Stringer and Miles disagree, arguing that a pass-through charge is critical, and the only way to change people’s behavior. “It encourages reuse,” they say, “and avoids the transfer of the environmental burden to paper or thicker plastic.”

And they compare ordinances that have been implemented in other places as proof of this theory. California’s statewide ordinance (ban plus 10 cent charge), for example, resulted in customers bringing their own bags 84% of the time, and paper bag use dropped by 61%. By contrast, Portland enacted a ban without a charge in 2012, and the use of paper bags skyrocketed, increasing by almost 500%.

The dramatic uptick in paper bag use was seen in Hood River as well. Miles says she spoke with the COO of Rosauer’s, who confirmed that after the plastic bag ban was implemented in 2017, the grocery store used an additional 100,000 paper bags within the first year.

Mayor Poucher explains that he now regrets pulling the veto card at the last minute, saying: “It was a miscue on my part, and I wish a had a reset button so we could go back and say ‘let’s hold off and give this another reading.’”

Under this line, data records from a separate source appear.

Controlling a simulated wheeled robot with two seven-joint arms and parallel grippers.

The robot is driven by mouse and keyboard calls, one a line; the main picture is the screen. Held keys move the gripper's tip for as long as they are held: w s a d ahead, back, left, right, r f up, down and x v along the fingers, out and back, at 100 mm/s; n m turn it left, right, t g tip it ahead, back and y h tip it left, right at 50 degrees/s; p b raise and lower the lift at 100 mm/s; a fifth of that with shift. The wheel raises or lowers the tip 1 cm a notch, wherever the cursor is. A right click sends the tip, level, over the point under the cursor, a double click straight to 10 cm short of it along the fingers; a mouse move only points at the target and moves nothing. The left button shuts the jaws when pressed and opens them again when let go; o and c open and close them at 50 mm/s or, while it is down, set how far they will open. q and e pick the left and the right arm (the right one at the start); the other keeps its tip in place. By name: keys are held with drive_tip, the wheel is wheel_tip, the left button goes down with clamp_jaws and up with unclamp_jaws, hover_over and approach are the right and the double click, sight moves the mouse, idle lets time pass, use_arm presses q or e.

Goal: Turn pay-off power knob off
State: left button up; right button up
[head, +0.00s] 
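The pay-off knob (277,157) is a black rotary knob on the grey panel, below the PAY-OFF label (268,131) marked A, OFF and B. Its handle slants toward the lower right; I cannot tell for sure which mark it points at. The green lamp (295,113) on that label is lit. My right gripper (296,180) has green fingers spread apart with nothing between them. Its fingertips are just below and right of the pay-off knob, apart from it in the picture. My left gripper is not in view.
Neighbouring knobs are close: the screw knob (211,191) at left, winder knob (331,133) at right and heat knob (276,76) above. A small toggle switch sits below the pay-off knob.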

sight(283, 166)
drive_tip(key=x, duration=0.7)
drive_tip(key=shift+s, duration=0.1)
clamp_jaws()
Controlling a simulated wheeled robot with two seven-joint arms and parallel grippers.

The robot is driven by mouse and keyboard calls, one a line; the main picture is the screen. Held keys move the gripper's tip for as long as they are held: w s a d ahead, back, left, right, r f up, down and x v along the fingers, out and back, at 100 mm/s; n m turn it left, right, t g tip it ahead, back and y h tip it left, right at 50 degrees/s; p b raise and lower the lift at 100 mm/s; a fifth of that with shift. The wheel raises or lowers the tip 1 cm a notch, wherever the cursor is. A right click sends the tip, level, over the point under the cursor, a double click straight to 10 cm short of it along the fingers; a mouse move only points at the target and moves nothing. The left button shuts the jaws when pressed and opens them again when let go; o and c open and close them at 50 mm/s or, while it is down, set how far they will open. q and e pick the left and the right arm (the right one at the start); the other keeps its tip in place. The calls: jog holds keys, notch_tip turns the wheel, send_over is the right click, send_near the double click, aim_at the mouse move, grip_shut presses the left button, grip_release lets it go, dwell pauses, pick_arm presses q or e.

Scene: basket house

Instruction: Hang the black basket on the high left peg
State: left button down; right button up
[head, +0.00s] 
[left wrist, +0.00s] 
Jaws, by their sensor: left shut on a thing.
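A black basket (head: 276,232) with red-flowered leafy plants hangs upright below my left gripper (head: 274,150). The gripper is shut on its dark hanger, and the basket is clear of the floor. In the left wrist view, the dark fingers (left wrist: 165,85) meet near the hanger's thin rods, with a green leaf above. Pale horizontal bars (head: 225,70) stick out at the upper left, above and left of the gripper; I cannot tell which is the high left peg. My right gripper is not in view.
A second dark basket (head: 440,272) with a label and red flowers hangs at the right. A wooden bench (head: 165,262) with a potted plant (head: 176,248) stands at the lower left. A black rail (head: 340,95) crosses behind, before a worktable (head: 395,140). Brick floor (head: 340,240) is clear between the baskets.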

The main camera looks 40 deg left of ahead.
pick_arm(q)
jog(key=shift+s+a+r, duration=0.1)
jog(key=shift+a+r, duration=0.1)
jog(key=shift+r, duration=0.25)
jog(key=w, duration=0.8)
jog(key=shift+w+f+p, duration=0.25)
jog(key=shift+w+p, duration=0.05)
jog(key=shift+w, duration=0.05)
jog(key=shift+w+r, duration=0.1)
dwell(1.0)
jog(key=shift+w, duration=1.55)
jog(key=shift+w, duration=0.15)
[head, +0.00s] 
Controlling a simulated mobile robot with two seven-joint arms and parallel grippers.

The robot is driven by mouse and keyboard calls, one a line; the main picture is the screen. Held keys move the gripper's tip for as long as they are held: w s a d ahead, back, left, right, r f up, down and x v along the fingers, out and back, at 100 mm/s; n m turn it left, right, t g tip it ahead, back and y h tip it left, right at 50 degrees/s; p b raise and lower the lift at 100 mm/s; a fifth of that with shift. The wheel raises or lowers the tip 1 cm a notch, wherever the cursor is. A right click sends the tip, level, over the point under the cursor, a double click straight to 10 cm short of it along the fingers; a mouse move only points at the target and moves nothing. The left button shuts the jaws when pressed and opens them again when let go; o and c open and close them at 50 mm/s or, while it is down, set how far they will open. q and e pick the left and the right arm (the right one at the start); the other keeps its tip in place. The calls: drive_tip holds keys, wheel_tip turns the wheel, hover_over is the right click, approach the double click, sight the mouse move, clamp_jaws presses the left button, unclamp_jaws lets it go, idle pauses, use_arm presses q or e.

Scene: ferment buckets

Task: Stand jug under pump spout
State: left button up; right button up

“But, basically,” he continues, “I had a lot of people that had talked to me previous to the meeting and they were against the mandatory charge. And I felt like there were a large number of people that for some reason or another just didn’t show up.”

Poucher is now waiting to hear back from residents who oppose the 10 cent charge, and he says the amount of written responses he gets will dictate whether or not he decides to veto the City Council’s Oct. 2 decision. If he does veto, the city council will have to vote on the ordinance again, and a supermajority would be required for it to pass. If not, he will sign the ordinance into law — but even then, he says he is considering tacking on a resolution that would prevent the 10 cent charge from kicking in until 6 months to a year down the road.

It’s not entirely clear if the City Council would accept that resolution, but either way, the mayor has until the end of the day tomorrow to decide how to move forward.